ダニ・アルベスが先日語っていたレオ・メッシの魔法パワーも、PSGで使っちゃってから補充できていませんでした。ライカーチームがかつてロナウジーニョと心中したように、ティトチームもメッシに賭けてあえなく果てた。リバルドとフィーゴ、ロマーリオとストイチコフというような、アクの強い2枚看板にするべき時がきたのでしょうか。
そしてティト・ビラノバ。この決戦へと臨むための準備にテクニコが失敗したのは仕方ないとしても、不可解なのは何故ミスターが2-0の時点でなんら手を打とうとせず、大人バイエルンが我がチームにトドメをさす瞬間を狙っているのを、ただピッチサイドで眺めていたのかという点です。すでに4-0となった83分にビジャを入れても後の祭りですし、使った交代枠もその1つだけ。ピッチで路頭に迷っている選手たちがいるなら、そこに助けの手を差し伸べるのが監督の仕事ですから、動かざること山の如しだったティトの采配にはただ疑問です。ベンチに座っている6人では役に立たないと言ってるのと大差ないです。
勝者を称え、早寝する^^
一体このバルサはどうなってしまったのか、これからどこへ行くのか、どうするべきなのか。答えのない疑問や不安がクレの心に雨を降らす水曜日です。今季のバルサはクラシコ連敗やサンシーロでの失態など、何度か負のイメージを与えてきました。救いがあったのは、その時はまだ、”ティトが帰ってくればきっと”であるとか、”次はこのお返しをしてくれるはず”とか、そういった希望を抱けたことです。しかしこのミュンヘンでの敗北は正直、そんな期待は持たせてくれない。やけに象徴的な4-0なるスコアが、アテネの悲劇を否応なく思い出させ、次に待っていそうな運命を意識させるのです。

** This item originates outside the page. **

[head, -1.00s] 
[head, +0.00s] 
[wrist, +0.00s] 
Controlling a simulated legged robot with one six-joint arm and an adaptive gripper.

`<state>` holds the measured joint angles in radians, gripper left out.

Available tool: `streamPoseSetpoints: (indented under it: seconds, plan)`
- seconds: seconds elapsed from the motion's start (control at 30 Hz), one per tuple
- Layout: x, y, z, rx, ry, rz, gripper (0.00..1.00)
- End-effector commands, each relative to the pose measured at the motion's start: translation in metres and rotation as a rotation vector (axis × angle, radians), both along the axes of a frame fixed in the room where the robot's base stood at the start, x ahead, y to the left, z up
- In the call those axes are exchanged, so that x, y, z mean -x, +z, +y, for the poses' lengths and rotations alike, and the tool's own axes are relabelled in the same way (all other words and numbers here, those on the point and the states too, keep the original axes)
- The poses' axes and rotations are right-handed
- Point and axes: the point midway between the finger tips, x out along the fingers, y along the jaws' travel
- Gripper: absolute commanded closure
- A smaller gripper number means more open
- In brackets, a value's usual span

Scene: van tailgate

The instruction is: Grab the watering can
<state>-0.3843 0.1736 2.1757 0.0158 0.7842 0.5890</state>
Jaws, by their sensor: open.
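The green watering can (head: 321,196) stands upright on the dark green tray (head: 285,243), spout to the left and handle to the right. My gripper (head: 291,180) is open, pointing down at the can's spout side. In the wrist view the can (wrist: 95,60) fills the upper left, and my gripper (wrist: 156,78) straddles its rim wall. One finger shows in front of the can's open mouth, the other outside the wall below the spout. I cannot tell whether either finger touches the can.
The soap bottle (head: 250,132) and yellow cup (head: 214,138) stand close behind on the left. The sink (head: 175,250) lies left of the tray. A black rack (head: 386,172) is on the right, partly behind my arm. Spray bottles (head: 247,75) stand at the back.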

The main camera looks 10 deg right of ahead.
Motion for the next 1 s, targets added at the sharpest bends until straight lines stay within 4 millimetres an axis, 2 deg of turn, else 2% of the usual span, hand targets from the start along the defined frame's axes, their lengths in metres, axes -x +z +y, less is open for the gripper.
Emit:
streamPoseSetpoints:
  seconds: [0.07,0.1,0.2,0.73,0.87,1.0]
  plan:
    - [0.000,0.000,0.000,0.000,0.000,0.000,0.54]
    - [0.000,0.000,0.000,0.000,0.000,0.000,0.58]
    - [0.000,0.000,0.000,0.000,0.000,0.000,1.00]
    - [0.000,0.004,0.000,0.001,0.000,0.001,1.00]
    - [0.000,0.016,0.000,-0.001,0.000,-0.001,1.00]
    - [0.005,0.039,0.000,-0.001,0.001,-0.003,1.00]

ペップ時代から5年にわたってクレを楽しませてくれたチームには大感謝ですし、準決勝以降のチャンピオンズはボーナスステージだと思ってますので彼らを罵る気もないですが、痛すぎる負け方だっただけに立ち上がるのも簡単ではなく。早晩訪れるはずのリーガ優勝で、どれだけ陽気を回復できるでしょうか。
この打ちのめされた精神状況では嘆き節しか出てこなさそうなので、明日への展望はまた次回以降として。今は最高のパフォーマンスで我らのチームを凌駕したバイエルン・ミュンヘンを称えるしかありません。彼らはカンプノウでも、隙を見せたりはしないでしょう。そしてウェンブリーへと勝ち進んだならば、そのままビッグイヤーを掲げちゃってほしいです。94年にアテネで完敗したバルサはその後、ドリームチームが解体され、しばしの迷走を始めます。願わくばクラブがその過去を教訓とし、速やかなる復活を果たしますよう。今日はとりあえず、さっさとお風呂にでも入って早寝しますかね。おめでとうバイエルン、すばらしいプレーでしたよ本当に。